[Start Data]

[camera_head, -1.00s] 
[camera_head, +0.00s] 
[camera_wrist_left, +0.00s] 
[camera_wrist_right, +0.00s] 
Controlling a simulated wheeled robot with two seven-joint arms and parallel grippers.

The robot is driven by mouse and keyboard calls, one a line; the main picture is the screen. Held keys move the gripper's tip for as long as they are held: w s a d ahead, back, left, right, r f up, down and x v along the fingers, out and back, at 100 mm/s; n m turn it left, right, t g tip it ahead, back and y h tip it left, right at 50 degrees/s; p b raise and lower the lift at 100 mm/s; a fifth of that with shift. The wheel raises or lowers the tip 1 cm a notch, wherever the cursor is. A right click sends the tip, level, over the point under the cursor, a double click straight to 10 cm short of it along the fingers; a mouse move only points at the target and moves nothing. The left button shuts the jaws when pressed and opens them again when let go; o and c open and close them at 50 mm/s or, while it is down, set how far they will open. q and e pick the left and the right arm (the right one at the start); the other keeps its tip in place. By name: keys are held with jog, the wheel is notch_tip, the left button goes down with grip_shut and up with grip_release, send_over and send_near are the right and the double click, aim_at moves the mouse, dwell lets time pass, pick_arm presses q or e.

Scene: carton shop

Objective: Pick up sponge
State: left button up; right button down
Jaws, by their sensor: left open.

[End Data]

### Goal
Word for word, quote the lines from the line containing "Objective: Pick up sponge" through the end of the material, both included, and nothing else.

### Output below
Objective: Pick up sponge
State: left button up; right button down
Jaws, by their sensor: left open.

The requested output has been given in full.